In the descriptions for (5410) and (5419), phi refers to the golden
ratio.

* Internal routines in floatlib.i:

A floating-point library involves a fair amount of mathematical
functionality to begin with, something that INTERCAL is not generally
mistaken for having. The floating-point library therefore has a number
of internal functions to provide it with some 64-bit arithmetic, among
other things. While these routines were designed specifically for
internal use, and in many cases one would be hard-pressed to find
other uses for them in their current form, it was felt that they were
nonetheless worth documenting. Besides providing a guide for anyone so
foolish as to examine the actual code, it provides a sort of "itemized
bill" that helps to justify the inordinate size of the library.
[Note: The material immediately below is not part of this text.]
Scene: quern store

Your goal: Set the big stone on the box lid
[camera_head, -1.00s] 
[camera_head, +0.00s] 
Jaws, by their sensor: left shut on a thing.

In the following list, the notation :1:2 simply indicates that two
32-bit variables, in this example :1 and :2, are being used to hold a
single 64-bit integer value. The notation :1:2.1, on the other hand,
indicates a kind of double-precision floating-point value, a format
that the library uses frequently when storing intermediate values. The
two 32-bit variables hold the fraction bits, with no implied bits, and
ideally with the highest 1 bit at bit 55. The 16-bit variable holds
the exponent, but with a bias of 639 instead of 127. This is done so
that underflows do not affect the sign, which is also stored in the
16-bit variable in bit 10. These intermediate values are rounded (to
even), truncated, and stored in a single 32-bit variable by the
floating-point normalization function, (5600).
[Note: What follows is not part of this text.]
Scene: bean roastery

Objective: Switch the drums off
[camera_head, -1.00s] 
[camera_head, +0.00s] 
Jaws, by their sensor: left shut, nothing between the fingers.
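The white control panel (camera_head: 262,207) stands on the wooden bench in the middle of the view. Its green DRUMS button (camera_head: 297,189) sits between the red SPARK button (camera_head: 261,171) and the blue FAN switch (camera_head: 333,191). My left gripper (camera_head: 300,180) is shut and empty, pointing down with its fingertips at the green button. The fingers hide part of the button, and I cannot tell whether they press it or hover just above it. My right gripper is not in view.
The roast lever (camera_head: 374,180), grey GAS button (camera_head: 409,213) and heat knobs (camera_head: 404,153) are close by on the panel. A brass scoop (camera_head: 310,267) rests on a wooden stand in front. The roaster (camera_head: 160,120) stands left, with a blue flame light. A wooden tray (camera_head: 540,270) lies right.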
Finally, note that the numbers in the tables accessed by routines
(5690) through (5693) are generally tailored for the function that
applies them, and all of them use slightly different representations
for the values they encode.

Here are brief descriptions of the internal routines:

 (5500) :1:2 <- :1:2 plus :3:4
        .5 <- #0 if no overflow, #1 otherwise
 (5510) :1 <- :1 plus :6, where :6 has at most one 1 bit
        :6 <- #0 on overflow, nonzero otherwise
 (5519) :1 <- :1 minus :6, where :6 has at most one 1 bit
        :6 <- #0 on underflow, nonzero otherwise
 (5520) .1 <- .1 minus #1
 (5530) :1:2:3:4 <- :1:2 times :3:4
 (5540) :1 <- :1:2 divided by :3:4, with :1:2 aligned on bit 63, :3:4
              aligned on bit 62, and the result aligned on bit 31
        .1 <- the exponent of the quotient plus #126
        .5 <- #1 if the result should be rounded up, #0 otherwise
 (5550) :1:2.1 <- :1:2.1 modulo :3:4.2
 (5560) :1:2 <- two's complement of :1:2
 (5570) :1:2 <- :1:2 left-shifted logically so that bit 63 is 1
        .1 <- .1 minus the no. of bits shifted out
 (5580) :3:4 <- :3:4 shifted right arithmetically .3 bits
 (5590) :1:2 <- :1:2 shifted so that bit 55 is the highest 1 bit
        .1 <- .1 plus or minus the no. of bits shifted
        .5 <- the bits right-shifted out of :1:2, if any
 (5600) :1 <- the normalization of :1:2.1
 (5610) :1:2.1 <- the natural logarithm of :1:2.1
 (5620) :1:2.1 <- e to the power of :1:2.1
 (5640) :1:2.1 <- :1:2.1 to the power of the two's-complement integer
                  in :3
 (5650) :1:2.1 <- :1 to the power of :2
        .5 <- #1 if the power is not real, #2 otherwise
 (5670) :1:2 <- an angle between -pi/2 and pi/2 that has the same
                value for sine as :1, and stored in two's-complement,
                fixed-point form, with the one's position at bit 62
        .1 <- #1024 if the cosine of :1:2 will have the opposite sign
              as the cosine of :1, #2048 otherwise
 (5680) :1:2 <- the sine of :1:2 in two's-complement, fixed-point
        :3:4 <- the cosine of :1:2
 (5690) ;1 <- a table of 32 significant bits of the numbers 10^i,
              where i ranges from 1 to 39
        ,1 <- a table of exponents for the above powers of ten
 (5691) ;1 <- a table of bit patterns representing ln(1 + 1/(2^i - 1)),
               where i ranges from -1 to -26
 (5692) ;1 <- a table of bit patterns representing -ln(1 + 2^i), where
              i ranges from -1 to -32
 (5693) ;1 <- a table of bit patterns representing arctan(2^i), where
              i ranges from 0 to -30

* Bibliography:

Knuth, Donald E. "The Art of Computer Programming: Vol. 2
(Seminumerical Algorithms)", 2nd edition. Addison-Wesley, 1981.
    This book provided the essential background as well as algorithms
    for the basic arithmetic operations. Mention should also be made
    of Vol. 1, which provided an algorithm for the natural logarithm
    as a side note.

Koren, Israel. "Computer Arithmetic Algorithms". Prentice-Hall, 1993.
    In addition to information on the IEEE standard, this book
    provided the algorithms used for the exponential and trigonometric
    functions.

Plauger, P. J. "The Standard C Library". Prentice-Hall, 1992.
    This book provided assistance in designing the modulus and power
    functions, as well as other miscellaneous contributions.